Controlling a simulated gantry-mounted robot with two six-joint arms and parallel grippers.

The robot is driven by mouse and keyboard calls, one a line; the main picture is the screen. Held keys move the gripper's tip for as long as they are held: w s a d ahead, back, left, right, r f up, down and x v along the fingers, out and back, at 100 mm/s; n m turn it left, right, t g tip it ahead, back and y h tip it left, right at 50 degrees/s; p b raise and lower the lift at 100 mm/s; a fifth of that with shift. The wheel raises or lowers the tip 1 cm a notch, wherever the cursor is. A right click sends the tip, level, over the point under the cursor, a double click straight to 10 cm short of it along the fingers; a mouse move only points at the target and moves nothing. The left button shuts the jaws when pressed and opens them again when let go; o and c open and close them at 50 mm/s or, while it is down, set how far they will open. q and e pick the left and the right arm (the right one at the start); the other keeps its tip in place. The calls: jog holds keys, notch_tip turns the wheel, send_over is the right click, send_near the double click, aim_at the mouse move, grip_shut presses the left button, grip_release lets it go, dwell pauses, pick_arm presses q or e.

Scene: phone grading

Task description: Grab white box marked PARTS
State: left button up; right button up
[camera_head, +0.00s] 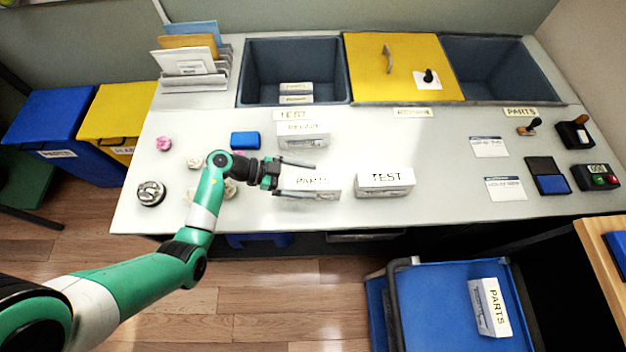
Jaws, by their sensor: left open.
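A white box marked PARTS (318,183) sits on the grey table left of a white box marked TEST (385,179). My left gripper (306,180) is open, its fingers reaching right over the PARTS box and hiding part of it. I cannot tell whether the fingers touch it. Another white box marked PARTS (491,307) lies tilted on the blue cart at the lower right. White boxes (296,93) lie in the left bin, one apparently marked PARTS. My right gripper is not in view.
A white box apparently marked REPAIR (305,134) lies just behind my gripper. The left bin (243,72) is open and a yellow lid (365,60) covers the middle one. Stamps, cards and a small keypad (594,178) stand at right. The table's middle right is clear.

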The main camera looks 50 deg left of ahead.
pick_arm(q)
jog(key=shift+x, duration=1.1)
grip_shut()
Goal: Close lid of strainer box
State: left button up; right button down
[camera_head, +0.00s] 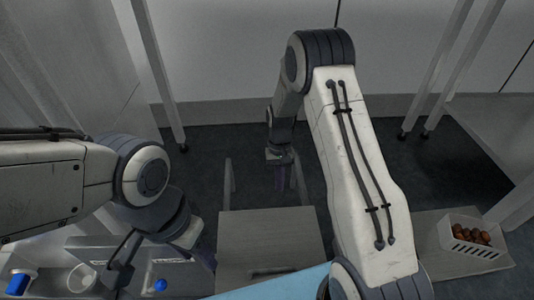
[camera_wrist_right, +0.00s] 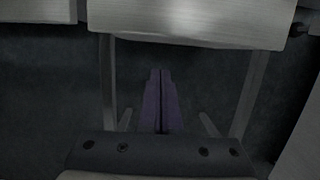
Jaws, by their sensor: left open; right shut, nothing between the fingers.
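A grey box-like unit (camera_head: 100,242) with pale labels stands at the lower left in the head view. It may be the strainer box, but I cannot tell which part is its lid. My left gripper (camera_head: 118,276) is over this unit, open, with its dark fingers pointing down; whether it touches anything is unclear. My right gripper (camera_head: 279,178) hangs far forward, beyond the wooden table. Its purple fingers are together and empty in the right wrist view (camera_wrist_right: 160,102).
Blue items (camera_head: 160,285) and a white cup (camera_head: 82,278) are by the grey unit. A wooden table (camera_head: 268,233) is in the middle. A slotted white basket (camera_head: 472,250) of brown dates (camera_head: 473,233) is at the right. My right arm crosses the centre.

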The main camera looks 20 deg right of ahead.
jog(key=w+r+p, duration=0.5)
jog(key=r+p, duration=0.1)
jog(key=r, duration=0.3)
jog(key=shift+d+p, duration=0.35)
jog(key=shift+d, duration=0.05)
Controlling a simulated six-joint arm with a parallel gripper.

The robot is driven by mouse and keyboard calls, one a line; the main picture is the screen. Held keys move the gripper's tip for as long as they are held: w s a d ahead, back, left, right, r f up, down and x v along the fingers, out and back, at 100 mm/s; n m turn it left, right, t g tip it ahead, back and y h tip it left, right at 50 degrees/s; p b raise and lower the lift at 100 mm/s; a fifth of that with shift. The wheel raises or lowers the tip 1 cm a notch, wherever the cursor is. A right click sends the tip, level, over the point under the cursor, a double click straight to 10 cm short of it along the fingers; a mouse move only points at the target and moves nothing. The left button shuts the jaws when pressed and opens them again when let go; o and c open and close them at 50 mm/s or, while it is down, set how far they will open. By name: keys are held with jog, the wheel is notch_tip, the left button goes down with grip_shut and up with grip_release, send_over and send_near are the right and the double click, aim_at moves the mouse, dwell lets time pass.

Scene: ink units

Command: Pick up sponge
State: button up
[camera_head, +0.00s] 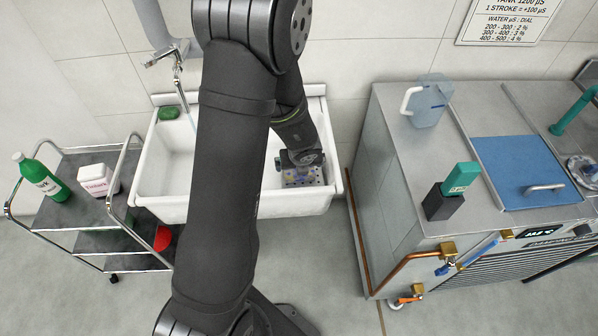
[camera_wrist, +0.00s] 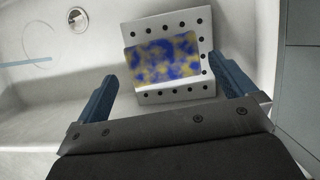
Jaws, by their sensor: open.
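The sponge (camera_wrist: 163,60), a rectangular block with mottled blue and yellow patches, lies on a grey perforated metal tray (camera_wrist: 168,96) inside the white sink. My gripper (camera_wrist: 165,96) is open, its two blue fingers spread to either side of the sponge and apart from it in the wrist view. Nothing is between the fingers' grip. In the head view my gripper (camera_head: 301,180) is low over the right end of the sink, and the sponge beneath it is mostly hidden.
The white sink (camera_head: 152,185) has raised walls around my gripper, with a drain (camera_wrist: 77,19) at upper left in the wrist view. A green object (camera_head: 169,112) sits on its back left rim. A trolley (camera_head: 75,215) stands left, a metal machine (camera_head: 385,150) right.

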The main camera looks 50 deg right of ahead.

·····

EXERCISE GOAL
Which lines contain the word "simulated"? Copy each one.

SOLVED PROBLEM
Controlling a simulated gantry-mounted robot with two six-joint arms and parallel grippers.
Controlling a simulated six-joint arm with a parallel gripper.

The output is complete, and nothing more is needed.